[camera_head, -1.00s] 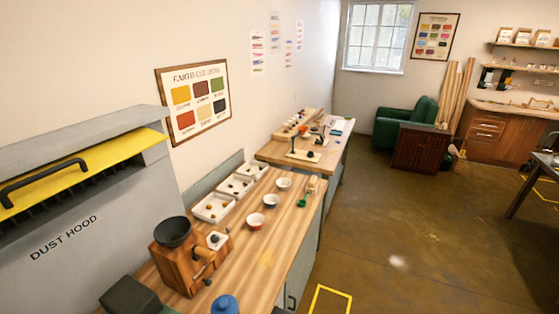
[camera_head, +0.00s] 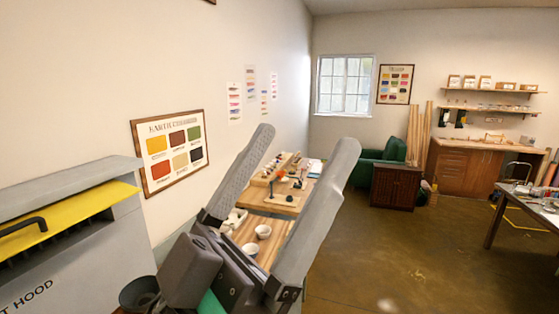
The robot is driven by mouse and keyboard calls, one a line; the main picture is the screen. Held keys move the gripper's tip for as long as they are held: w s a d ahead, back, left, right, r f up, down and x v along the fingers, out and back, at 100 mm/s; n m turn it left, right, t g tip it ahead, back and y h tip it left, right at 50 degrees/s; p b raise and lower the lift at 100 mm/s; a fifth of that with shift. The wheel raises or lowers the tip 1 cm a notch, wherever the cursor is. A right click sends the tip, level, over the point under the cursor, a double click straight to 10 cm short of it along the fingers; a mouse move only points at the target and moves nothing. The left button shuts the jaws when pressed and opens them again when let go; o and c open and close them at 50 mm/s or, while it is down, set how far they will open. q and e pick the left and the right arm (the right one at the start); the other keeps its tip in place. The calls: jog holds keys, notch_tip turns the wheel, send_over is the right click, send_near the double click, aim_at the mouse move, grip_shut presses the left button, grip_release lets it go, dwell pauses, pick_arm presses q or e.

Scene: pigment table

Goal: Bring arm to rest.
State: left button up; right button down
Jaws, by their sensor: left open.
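My left gripper (camera_head: 293,137) shows large at the lower middle of the head view. Its two long grey fingers are spread wide apart and point up and away. Nothing is between them; the workbench (camera_head: 247,230) and small bowls show through the gap, farther off. The gripper hides much of the near bench. My right gripper is not in the view.
The grey dust hood (camera_head: 90,262) with a yellow front edge stands at the left. A dark bowl (camera_head: 138,292) is just left of my gripper. Open floor (camera_head: 400,240) lies to the right, with a cluttered table (camera_head: 530,207) at the far right.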

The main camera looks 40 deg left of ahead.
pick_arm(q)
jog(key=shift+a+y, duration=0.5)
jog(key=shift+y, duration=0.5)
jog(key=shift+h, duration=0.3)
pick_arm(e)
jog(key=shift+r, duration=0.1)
* * *
# Aim
Repeat, with no changes, each line from the one with "Goal: Bring arm to rest." to the end of the listing, including both ends and nothing else.

# Reply
Goal: Bring arm to rest.
State: left button up; right button down
Jaws, by their sensor: left open.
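My left gripper (camera_head: 293,137) shows large at the lower middle of the head view. Its two long grey fingers are spread wide apart and point up and away. Nothing is between them; the workbench (camera_head: 247,230) and small bowls show through the gap, farther off. The gripper hides much of the near bench. My right gripper is not in the view.
The grey dust hood (camera_head: 90,262) with a yellow front edge stands at the left. A dark bowl (camera_head: 138,292) is just left of my gripper. Open floor (camera_head: 400,240) lies to the right, with a cluttered table (camera_head: 530,207) at the far right.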

The main camera looks 40 deg left of ahead.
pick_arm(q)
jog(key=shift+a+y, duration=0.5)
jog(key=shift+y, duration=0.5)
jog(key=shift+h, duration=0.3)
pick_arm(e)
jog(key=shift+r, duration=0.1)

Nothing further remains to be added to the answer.